2. The high-gain loop antenna as claimed in claim 1, wherein each of said first matching element, said second matching section, said conductor loop and said feeding signal line has two ends, one end of said first matching section is electrically connected to one end of said feeding signal line, one end of said second matching section is electrically connected to the other end of said feeding signal line, one end of said conductor loop is electrically connected to the other end of said first matching section, and the other end of said conductor loop is electrically connected to the other end of said second matching section.

3. The high-gain loop antenna as claimed in claim 1, wherein said conductor ground plane is bent into an L-shape.

4. The high-gain loop antenna as claimed in claim 1, wherein said conductor loop of said radiation element is right at an edge of said conductor ground plane.

5. The high-gain loop antenna as claimed in claim 1, wherein said conductor loop of said radiation element is protrudent at an edge of said conductor ground plane.

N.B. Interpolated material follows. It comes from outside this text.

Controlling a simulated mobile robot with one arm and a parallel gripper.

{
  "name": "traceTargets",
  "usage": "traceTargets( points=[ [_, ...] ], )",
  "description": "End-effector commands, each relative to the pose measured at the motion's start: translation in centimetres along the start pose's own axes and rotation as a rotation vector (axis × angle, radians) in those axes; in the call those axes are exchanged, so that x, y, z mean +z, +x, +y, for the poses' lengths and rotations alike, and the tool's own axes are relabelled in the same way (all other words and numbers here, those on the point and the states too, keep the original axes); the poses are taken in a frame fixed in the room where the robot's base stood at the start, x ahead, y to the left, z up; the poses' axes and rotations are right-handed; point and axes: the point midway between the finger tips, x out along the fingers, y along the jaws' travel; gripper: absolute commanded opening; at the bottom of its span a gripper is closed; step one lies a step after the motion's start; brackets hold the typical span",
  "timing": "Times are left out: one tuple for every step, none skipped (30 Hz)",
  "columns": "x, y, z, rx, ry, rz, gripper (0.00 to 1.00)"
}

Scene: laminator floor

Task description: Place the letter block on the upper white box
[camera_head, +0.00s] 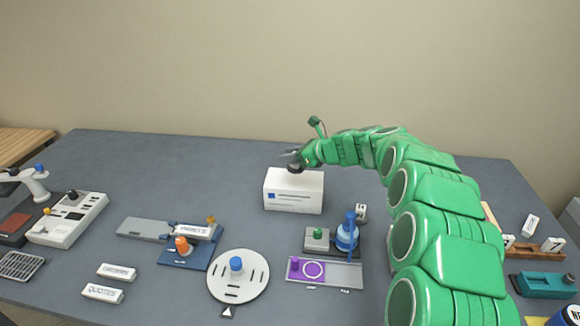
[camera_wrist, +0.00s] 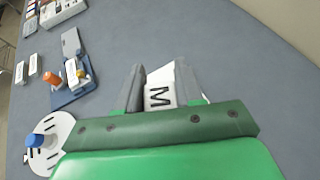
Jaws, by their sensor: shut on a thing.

6. The high-gain loop antenna as claimed in claim 1, wherein said conductor loop of said radiation element is inwardly shrunk at an edge of said conductor ground plane.

7. The high-gain loop antenna as claimed in claim 1, wherein said first and said second matching sections are parallel with each other.

8. The high-gain loop antenna as claimed in claim 1, wherein the inclined angle between said first and said second matching sections is less than 30°.

9. The high-gain loop antenna as claimed in claim 1, wherein the lengths of said first and said second matching sections are unequal.

10. The high-gain loop antenna as claimed in claim 1, wherein said first and said second matching sections have the same length.

11. The high-gain loop antenna as claimed in claim 1, wherein the distance between the said conductor loop and said conductor ground plane is shorter than 0.045 wavelength of the operating frequency of said loop antenna.

12. The high-gain loop antenna as claimed in claim 1, wherein said conductor ground plane is a display screen of liquid crystal.